Direkt der Opener „War was?“ ist ein Rundumschlag und Abrechnung in Einem. Mit Wortwitz und einem Hauch Zynismus verarbeiten die Nordlichter die Geschehnisse der letzten beiden Jahre. Darauf folgt „Salto Mortale“, dies war die erste Singleauskopplung des Albums. Nach dem kritischen Rundumschlag gibt’s ein wenig Spaß und Eskalation. Eine weitere Singleauskopplung ist der nächste Song – „Einzelfall“. Die Aussage, dass es sich ja um einen Einzeltäter/Einzelfall handeln würde, würde in den letzten Jahren und Jahrzehnten so oft aufgegriffen, dass es sich nur noch um eine abgenutzte Phrase handelt. Die musikalische Abhandlung von Neonschwarz dazu, trifft den Kern des Problems („Erst verschwinden Munition und ein paar Waffen, dann sterben Menschen hier und dann verschwinden ein paar Akten – kurz Betroffenheit, doch ich seh‘ keinen, der Alarm schlägt“).

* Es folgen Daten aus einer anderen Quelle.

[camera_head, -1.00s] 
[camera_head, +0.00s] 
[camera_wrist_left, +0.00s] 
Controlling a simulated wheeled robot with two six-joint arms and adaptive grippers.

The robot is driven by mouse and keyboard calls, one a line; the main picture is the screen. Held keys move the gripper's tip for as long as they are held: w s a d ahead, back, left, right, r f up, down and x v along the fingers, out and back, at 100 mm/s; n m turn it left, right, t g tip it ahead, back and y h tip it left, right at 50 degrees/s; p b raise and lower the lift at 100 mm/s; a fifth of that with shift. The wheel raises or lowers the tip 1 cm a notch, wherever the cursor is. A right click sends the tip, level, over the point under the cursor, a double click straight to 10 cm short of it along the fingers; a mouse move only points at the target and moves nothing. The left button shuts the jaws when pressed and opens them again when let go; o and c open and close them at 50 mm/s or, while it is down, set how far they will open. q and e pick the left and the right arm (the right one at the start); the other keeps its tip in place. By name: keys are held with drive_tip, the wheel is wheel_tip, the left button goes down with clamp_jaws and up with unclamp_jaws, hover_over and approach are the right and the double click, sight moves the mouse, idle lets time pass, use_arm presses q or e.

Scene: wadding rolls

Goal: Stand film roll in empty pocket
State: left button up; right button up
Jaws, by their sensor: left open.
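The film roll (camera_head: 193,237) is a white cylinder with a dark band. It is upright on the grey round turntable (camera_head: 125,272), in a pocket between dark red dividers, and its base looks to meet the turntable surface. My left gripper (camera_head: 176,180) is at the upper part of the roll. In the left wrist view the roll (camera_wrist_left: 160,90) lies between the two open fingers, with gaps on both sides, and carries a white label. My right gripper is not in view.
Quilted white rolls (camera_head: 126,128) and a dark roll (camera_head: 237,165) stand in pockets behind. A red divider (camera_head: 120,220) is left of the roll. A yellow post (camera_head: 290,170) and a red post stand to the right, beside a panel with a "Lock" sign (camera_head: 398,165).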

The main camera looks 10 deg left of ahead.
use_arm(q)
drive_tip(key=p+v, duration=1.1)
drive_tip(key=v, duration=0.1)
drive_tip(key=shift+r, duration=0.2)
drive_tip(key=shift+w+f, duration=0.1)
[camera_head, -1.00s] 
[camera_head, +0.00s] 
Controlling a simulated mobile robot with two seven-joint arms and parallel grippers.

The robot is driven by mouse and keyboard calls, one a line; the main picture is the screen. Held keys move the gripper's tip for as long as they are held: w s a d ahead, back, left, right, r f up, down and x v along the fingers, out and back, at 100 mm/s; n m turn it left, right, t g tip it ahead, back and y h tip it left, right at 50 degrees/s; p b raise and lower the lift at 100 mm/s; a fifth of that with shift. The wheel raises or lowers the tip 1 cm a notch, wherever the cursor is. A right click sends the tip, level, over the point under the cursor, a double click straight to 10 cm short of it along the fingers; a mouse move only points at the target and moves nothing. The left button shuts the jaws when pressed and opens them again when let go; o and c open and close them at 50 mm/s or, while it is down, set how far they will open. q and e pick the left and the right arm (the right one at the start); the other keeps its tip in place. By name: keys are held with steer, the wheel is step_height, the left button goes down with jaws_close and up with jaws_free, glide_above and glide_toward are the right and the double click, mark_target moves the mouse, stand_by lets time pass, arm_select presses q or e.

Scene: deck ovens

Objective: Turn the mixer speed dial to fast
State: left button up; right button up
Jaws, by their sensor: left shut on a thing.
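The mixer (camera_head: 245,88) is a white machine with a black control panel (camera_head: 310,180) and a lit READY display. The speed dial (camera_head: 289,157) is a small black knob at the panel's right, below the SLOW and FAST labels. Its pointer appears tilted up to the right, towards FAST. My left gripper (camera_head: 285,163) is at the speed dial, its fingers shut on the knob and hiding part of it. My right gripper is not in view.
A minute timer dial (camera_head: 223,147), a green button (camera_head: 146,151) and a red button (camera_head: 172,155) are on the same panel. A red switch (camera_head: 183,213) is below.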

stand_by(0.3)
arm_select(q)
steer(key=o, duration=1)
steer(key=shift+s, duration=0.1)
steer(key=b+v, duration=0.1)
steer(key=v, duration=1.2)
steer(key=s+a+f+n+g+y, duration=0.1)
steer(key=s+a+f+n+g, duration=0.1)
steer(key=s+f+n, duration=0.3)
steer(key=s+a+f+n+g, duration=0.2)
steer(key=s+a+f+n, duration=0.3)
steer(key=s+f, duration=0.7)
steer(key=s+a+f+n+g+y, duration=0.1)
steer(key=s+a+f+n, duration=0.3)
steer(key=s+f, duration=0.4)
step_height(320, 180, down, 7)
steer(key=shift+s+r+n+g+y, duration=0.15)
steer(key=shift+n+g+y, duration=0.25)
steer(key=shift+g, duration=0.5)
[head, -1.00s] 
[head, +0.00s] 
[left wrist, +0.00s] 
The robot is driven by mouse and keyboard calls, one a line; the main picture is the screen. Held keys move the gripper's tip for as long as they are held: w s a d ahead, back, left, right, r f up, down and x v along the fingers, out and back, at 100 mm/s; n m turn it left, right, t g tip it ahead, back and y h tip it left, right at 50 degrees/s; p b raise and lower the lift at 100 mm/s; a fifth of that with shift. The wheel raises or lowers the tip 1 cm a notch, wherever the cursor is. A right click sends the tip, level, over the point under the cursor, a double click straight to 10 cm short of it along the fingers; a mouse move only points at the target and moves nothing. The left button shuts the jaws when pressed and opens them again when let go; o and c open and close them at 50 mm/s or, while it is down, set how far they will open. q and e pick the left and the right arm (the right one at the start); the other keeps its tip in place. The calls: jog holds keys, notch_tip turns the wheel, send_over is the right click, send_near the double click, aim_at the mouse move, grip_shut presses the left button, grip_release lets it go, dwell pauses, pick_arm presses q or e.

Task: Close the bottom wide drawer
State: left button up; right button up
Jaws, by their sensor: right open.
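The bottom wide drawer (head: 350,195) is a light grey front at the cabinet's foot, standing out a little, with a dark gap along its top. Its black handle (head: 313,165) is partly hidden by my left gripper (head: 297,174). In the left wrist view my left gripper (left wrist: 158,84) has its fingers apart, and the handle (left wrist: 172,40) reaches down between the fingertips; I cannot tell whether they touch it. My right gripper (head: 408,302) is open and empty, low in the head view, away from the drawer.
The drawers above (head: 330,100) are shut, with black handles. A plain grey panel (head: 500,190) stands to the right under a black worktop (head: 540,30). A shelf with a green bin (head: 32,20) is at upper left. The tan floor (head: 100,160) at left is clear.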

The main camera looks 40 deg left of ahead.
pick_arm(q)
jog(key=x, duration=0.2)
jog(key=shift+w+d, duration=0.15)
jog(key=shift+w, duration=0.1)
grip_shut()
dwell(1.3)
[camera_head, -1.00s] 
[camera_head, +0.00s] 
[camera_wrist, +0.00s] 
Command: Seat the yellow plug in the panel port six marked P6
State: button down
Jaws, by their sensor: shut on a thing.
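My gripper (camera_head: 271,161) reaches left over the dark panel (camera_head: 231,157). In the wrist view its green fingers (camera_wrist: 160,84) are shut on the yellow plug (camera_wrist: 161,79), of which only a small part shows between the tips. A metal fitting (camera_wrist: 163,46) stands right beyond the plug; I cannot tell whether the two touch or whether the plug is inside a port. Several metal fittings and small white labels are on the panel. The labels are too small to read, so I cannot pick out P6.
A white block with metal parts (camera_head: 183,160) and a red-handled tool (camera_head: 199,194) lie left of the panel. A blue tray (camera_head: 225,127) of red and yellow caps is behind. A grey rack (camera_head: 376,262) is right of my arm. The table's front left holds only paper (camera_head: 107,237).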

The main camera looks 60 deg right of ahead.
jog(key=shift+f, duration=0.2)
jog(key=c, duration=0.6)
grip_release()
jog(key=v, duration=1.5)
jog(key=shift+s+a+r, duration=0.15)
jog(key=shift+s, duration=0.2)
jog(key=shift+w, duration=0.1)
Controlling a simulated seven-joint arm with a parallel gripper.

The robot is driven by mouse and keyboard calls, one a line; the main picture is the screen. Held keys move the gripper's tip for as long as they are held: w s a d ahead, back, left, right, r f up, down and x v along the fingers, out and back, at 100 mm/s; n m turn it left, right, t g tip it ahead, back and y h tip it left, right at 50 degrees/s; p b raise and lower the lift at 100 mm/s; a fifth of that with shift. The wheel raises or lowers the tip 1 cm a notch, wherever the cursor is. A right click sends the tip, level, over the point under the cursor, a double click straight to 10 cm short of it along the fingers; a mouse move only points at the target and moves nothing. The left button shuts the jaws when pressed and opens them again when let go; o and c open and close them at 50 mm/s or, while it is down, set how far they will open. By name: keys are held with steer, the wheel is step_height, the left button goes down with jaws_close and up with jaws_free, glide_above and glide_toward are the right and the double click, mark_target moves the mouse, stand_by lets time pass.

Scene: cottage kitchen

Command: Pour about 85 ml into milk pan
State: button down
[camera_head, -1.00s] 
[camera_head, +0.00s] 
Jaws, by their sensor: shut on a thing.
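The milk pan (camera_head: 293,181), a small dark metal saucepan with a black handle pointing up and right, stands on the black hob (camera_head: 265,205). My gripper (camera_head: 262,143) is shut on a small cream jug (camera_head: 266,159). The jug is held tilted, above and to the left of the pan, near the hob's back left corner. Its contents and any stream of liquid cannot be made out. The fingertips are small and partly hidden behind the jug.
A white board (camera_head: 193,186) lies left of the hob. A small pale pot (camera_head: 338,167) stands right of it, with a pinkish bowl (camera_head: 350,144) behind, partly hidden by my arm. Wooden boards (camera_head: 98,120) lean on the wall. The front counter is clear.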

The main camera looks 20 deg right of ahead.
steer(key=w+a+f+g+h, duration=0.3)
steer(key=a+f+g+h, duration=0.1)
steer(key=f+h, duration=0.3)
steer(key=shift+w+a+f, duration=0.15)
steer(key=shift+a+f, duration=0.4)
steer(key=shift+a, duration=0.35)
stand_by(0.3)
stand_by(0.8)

„Gimma“ behandelt die Ambivalenz zwischen dem Wunsch Spaß zu haben und dem Bewusstsein was alles falsch läuft. Bei „Flugmodus“ geht’s darum mal einen Schritt zurückzutreten, mal Pause zu machen und einfach mal den Flugmodus anzumachen. Danach folgt die aktuelle Single „Features“ – eine kleine Abrechnung mit der Musikszene, untermalt von „klassischen“ Hip-Hip Beats. Ebenfalls feinster Hamburger Hip-Hop Flair gibt’s bei „Nix“ – „ihr wollt Welle machen, Hamburg hat ‘nen Deich“ und ist ein kleiner Diss in Richtung Rappszene, die hauptsächlich mit Hass und Gewaltsongs von sich reden macht.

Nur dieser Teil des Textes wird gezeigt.